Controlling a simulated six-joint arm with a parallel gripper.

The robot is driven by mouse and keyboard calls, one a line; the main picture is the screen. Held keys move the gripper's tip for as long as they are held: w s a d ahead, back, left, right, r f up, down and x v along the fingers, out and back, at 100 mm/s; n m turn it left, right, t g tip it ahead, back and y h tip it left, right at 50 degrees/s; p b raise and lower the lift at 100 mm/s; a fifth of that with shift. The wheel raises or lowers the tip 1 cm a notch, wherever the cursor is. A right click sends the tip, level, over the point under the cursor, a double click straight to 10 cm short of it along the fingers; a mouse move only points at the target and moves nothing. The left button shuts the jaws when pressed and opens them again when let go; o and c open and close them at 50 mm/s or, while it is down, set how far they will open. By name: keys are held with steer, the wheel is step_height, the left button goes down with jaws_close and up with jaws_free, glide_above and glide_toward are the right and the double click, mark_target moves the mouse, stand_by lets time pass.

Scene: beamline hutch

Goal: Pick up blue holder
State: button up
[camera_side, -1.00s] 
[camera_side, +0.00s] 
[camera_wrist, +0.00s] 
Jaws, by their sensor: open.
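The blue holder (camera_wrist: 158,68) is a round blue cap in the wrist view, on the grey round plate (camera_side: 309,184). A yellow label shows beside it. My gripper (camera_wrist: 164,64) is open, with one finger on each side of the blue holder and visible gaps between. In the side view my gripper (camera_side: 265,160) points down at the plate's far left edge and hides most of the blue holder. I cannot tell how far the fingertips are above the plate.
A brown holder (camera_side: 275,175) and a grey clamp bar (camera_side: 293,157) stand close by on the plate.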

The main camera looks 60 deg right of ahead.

----------------------------------------

Task brief:
Without changing anything, quote the lines from the top of the data to the line that contains "Scene: beamline hutch", including that line.

Worked answer:
Controlling a simulated six-joint arm with a parallel gripper.

The robot is driven by mouse and keyboard calls, one a line; the main picture is the screen. Held keys move the gripper's tip for as long as they are held: w s a d ahead, back, left, right, r f up, down and x v along the fingers, out and back, at 100 mm/s; n m turn it left, right, t g tip it ahead, back and y h tip it left, right at 50 degrees/s; p b raise and lower the lift at 100 mm/s; a fifth of that with shift. The wheel raises or lowers the tip 1 cm a notch, wherever the cursor is. A right click sends the tip, level, over the point under the cursor, a double click straight to 10 cm short of it along the fingers; a mouse move only points at the target and moves nothing. The left button shuts the jaws when pressed and opens them again when let go; o and c open and close them at 50 mm/s or, while it is down, set how far they will open. By name: keys are held with steer, the wheel is step_height, the left button goes down with jaws_close and up with jaws_free, glide_above and glide_toward are the right and the double click, mark_target moves the mouse, stand_by lets time pass.

Scene: beamline hutch

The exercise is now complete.